» **PROBLEM STATEMENT**
Restate word for word the lines of the records below, starting at the line that contains "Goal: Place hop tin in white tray" and ending at the line that contains "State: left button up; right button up", with both of those lines included and nothing else.

++++++++

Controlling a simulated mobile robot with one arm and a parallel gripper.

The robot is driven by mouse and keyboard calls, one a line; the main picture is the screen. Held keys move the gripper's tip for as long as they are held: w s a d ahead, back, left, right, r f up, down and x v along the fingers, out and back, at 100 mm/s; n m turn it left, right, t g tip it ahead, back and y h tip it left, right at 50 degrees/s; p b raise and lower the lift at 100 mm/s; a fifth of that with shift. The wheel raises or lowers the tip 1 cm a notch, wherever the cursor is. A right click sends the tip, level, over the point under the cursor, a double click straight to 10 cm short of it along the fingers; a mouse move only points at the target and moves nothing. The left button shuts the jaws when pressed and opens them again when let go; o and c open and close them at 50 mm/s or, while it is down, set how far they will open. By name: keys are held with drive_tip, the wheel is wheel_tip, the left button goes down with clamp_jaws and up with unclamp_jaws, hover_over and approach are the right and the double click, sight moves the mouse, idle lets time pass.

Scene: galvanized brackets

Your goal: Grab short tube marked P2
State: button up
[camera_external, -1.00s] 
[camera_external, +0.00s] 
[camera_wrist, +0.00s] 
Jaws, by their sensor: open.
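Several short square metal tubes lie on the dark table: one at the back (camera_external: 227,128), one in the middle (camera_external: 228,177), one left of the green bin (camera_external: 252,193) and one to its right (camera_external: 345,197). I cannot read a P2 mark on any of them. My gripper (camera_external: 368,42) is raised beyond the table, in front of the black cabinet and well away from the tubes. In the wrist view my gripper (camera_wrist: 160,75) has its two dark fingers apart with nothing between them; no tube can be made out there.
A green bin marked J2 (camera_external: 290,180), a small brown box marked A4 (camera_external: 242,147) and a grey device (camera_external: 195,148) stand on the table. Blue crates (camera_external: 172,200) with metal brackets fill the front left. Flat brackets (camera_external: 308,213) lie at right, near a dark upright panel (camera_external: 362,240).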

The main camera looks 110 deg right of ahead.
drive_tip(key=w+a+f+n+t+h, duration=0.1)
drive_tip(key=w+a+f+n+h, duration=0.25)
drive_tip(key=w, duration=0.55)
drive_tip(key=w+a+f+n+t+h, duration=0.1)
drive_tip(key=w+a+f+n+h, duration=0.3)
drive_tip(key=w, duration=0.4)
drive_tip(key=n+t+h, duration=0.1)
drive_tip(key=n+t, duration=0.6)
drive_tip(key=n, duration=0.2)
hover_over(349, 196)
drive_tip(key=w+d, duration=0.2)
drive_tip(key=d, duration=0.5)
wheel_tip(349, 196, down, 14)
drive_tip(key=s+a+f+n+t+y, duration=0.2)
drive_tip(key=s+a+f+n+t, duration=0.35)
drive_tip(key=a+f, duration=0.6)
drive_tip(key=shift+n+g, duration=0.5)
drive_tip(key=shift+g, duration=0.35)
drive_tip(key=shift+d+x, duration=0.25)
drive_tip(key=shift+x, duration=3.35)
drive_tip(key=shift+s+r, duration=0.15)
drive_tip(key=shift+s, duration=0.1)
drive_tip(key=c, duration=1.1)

++++++++

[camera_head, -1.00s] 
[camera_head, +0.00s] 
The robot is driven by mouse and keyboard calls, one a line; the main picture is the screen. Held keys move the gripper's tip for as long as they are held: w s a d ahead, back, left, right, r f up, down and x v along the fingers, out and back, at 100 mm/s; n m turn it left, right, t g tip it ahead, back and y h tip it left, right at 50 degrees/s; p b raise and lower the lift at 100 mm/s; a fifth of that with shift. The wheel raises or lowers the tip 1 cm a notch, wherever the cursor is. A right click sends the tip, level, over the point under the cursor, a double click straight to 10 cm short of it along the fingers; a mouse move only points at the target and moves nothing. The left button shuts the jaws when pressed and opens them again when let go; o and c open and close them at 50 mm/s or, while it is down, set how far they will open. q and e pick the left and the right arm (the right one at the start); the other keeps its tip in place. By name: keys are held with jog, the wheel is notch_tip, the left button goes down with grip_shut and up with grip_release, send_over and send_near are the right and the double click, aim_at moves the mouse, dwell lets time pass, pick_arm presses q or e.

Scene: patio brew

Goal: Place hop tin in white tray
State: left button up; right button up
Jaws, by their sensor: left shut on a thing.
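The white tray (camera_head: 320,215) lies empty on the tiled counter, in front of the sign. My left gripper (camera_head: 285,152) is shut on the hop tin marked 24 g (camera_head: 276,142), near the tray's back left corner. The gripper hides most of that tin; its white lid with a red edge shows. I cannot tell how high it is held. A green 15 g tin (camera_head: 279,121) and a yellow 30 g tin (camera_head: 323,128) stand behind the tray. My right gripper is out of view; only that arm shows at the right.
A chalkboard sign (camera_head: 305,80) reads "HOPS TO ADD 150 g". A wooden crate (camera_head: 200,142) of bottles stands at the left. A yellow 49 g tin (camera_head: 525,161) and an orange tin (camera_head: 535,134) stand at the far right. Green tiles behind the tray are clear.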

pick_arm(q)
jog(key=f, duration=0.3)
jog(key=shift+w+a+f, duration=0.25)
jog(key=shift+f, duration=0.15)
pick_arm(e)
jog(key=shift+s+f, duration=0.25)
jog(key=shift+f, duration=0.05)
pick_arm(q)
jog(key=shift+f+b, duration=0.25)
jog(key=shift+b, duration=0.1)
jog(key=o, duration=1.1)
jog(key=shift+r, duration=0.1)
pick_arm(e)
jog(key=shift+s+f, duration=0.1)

++++++++

» **EXERCISE ANSWER**
Goal: Place hop tin in white tray
State: left button up; right button up

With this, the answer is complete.